Arab traders, who had long carried spices to the Mediterranean from India, also began carrying oranges in the first century AD, planting saplings in the Middle East and carrying them across North Africa as they conquered the region.

Invasion introduced oranges not only across North Africa, but also brought oranges back to Europe. Moors conquered Spain in the eighth century, and by the twelfth century, had orchards spread from Granada to Seville. The Saracens introduced oranges to Sicily by the eleventh century, but oranges didn’t make a reappearance in Italy until the thirteenth century. The highly acidic sour orange appears to have reached Europe first, where it was often known as bigarade, a name derived from the Arabic. (The sweet orange seems not to have appeared in Europe for another two centuries, but it is difficult to know precisely when, as most writers of the time used the same name for both species.)

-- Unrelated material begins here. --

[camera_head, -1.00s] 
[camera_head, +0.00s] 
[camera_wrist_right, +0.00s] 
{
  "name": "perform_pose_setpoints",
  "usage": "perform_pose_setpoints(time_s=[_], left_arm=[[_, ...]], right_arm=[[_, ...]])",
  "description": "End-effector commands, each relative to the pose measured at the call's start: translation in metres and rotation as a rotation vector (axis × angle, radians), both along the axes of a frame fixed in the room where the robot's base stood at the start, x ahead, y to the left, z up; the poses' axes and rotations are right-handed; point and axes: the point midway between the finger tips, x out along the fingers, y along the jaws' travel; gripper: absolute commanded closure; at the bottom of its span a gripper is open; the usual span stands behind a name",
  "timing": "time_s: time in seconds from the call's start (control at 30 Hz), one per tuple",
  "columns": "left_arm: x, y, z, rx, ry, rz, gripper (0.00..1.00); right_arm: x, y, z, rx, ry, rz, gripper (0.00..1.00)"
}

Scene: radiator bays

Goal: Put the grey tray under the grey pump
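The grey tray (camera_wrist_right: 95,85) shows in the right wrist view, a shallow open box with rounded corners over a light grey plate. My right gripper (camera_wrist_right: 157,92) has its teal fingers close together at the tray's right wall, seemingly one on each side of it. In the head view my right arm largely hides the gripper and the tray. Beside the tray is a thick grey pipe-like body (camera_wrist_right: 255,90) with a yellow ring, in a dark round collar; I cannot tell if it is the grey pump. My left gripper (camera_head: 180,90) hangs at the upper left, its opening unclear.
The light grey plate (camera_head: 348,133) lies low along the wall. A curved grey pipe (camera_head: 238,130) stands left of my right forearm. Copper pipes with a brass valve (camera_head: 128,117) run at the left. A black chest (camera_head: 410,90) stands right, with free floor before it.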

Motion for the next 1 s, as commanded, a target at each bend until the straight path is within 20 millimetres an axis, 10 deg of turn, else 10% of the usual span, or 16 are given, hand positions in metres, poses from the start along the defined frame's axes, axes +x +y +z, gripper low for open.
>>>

The south of France was ideal for oranges, and orchards spread through this region, as well. In fact, by 1332, oranges were being exported from Nice.

By the time of Charles II (mid-1600s), oranges were so widely available in England that “orange girls” were selling them in theaters. It seems likely that the sweet oranges that were delighting the British during this era were from Portugal, as the Portuguese had been growing and exporting exceptionally fine sweet oranges since shortly after the return of Vasco de Gama from India in 1498. In fact, Portugal became such an important supplier of sweet oranges in the Mediterranean that the Greek word for oranges is portokáli.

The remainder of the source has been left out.